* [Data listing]
___
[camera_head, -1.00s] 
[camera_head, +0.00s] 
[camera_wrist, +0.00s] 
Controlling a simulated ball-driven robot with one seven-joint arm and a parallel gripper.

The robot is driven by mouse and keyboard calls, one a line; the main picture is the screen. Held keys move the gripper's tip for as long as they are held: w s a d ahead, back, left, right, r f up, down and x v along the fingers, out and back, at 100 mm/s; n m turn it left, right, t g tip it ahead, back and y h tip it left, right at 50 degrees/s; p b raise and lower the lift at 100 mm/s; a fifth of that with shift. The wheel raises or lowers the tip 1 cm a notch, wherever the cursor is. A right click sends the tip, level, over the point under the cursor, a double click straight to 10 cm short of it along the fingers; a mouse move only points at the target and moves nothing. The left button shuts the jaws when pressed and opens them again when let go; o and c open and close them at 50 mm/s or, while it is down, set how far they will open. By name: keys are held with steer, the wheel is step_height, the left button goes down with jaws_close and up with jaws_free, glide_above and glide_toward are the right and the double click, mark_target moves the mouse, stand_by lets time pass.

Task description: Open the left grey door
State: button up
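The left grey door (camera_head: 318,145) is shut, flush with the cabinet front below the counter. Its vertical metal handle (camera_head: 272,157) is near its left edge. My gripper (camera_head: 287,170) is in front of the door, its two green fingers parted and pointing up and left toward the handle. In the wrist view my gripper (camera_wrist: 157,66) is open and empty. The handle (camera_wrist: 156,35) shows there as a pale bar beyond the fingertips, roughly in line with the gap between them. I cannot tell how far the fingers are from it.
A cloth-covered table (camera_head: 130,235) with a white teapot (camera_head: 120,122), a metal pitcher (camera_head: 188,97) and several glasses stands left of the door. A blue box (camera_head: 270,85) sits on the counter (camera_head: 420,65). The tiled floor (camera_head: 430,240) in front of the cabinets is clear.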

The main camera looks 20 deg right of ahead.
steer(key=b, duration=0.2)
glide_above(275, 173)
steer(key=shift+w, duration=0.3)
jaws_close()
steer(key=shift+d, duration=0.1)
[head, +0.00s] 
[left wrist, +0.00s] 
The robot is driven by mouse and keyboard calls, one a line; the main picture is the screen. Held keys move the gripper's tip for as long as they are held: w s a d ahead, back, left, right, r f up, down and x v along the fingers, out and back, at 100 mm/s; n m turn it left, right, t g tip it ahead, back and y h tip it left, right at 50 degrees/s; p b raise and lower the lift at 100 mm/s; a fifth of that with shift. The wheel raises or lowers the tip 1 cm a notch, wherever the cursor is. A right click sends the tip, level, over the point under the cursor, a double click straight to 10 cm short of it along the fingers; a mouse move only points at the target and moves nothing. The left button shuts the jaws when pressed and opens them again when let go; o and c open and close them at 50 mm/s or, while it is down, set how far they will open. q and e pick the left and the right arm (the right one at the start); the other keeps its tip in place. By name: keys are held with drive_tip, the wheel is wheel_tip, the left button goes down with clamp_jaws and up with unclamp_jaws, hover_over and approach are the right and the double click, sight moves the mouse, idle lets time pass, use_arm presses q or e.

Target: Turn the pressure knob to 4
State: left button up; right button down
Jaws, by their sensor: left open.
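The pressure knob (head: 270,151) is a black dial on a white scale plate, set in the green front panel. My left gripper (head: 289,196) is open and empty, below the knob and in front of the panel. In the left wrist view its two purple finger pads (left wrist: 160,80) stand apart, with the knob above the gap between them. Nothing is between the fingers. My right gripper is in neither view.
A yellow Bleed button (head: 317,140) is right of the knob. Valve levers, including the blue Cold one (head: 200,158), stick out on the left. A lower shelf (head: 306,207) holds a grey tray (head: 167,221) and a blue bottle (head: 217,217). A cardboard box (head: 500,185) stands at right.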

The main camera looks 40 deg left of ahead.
___
* [Instructions for the task] Using the exact wording, write out all of the records.

* [Result]
[camera_head, -1.00s] 
[camera_head, +0.00s] 
[camera_wrist, +0.00s] 
Controlling a simulated ball-driven robot with one seven-joint arm and a parallel gripper.

The robot is driven by mouse and keyboard calls, one a line; the main picture is the screen. Held keys move the gripper's tip for as long as they are held: w s a d ahead, back, left, right, r f up, down and x v along the fingers, out and back, at 100 mm/s; n m turn it left, right, t g tip it ahead, back and y h tip it left, right at 50 degrees/s; p b raise and lower the lift at 100 mm/s; a fifth of that with shift. The wheel raises or lowers the tip 1 cm a notch, wherever the cursor is. A right click sends the tip, level, over the point under the cursor, a double click straight to 10 cm short of it along the fingers; a mouse move only points at the target and moves nothing. The left button shuts the jaws when pressed and opens them again when let go; o and c open and close them at 50 mm/s or, while it is down, set how far they will open. By name: keys are held with steer, the wheel is step_height, the left button goes down with jaws_close and up with jaws_free, glide_above and glide_toward are the right and the double click, mark_target moves the mouse, stand_by lets time pass.

Task description: Open the left grey door
State: button up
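The left grey door (camera_head: 318,145) is shut, flush with the cabinet front below the counter. Its vertical metal handle (camera_head: 272,157) is near its left edge. My gripper (camera_head: 287,170) is in front of the door, its two green fingers parted and pointing up and left toward the handle. In the wrist view my gripper (camera_wrist: 157,66) is open and empty. The handle (camera_wrist: 156,35) shows there as a pale bar beyond the fingertips, roughly in line with the gap between them. I cannot tell how far the fingers are from it.
A cloth-covered table (camera_head: 130,235) with a white teapot (camera_head: 120,122), a metal pitcher (camera_head: 188,97) and several glasses stands left of the door. A blue box (camera_head: 270,85) sits on the counter (camera_head: 420,65). The tiled floor (camera_head: 430,240) in front of the cabinets is clear.

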The main camera looks 20 deg right of ahead.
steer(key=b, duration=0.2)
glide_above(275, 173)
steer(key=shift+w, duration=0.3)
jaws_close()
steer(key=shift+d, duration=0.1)
[head, +0.00s] 
[left wrist, +0.00s] 
The robot is driven by mouse and keyboard calls, one a line; the main picture is the screen. Held keys move the gripper's tip for as long as they are held: w s a d ahead, back, left, right, r f up, down and x v along the fingers, out and back, at 100 mm/s; n m turn it left, right, t g tip it ahead, back and y h tip it left, right at 50 degrees/s; p b raise and lower the lift at 100 mm/s; a fifth of that with shift. The wheel raises or lowers the tip 1 cm a notch, wherever the cursor is. A right click sends the tip, level, over the point under the cursor, a double click straight to 10 cm short of it along the fingers; a mouse move only points at the target and moves nothing. The left button shuts the jaws when pressed and opens them again when let go; o and c open and close them at 50 mm/s or, while it is down, set how far they will open. q and e pick the left and the right arm (the right one at the start); the other keeps its tip in place. By name: keys are held with drive_tip, the wheel is wheel_tip, the left button goes down with clamp_jaws and up with unclamp_jaws, hover_over and approach are the right and the double click, sight moves the mouse, idle lets time pass, use_arm presses q or e.

Target: Turn the pressure knob to 4
State: left button up; right button down
Jaws, by their sensor: left open.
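The pressure knob (head: 270,151) is a black dial on a white scale plate, set in the green front panel. My left gripper (head: 289,196) is open and empty, below the knob and in front of the panel. In the left wrist view its two purple finger pads (left wrist: 160,80) stand apart, with the knob above the gap between them. Nothing is between the fingers. My right gripper is in neither view.
A yellow Bleed button (head: 317,140) is right of the knob. Valve levers, including the blue Cold one (head: 200,158), stick out on the left. A lower shelf (head: 306,207) holds a grey tray (head: 167,221) and a blue bottle (head: 217,217). A cardboard box (head: 500,185) stands at right.

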The main camera looks 40 deg left of ahead.

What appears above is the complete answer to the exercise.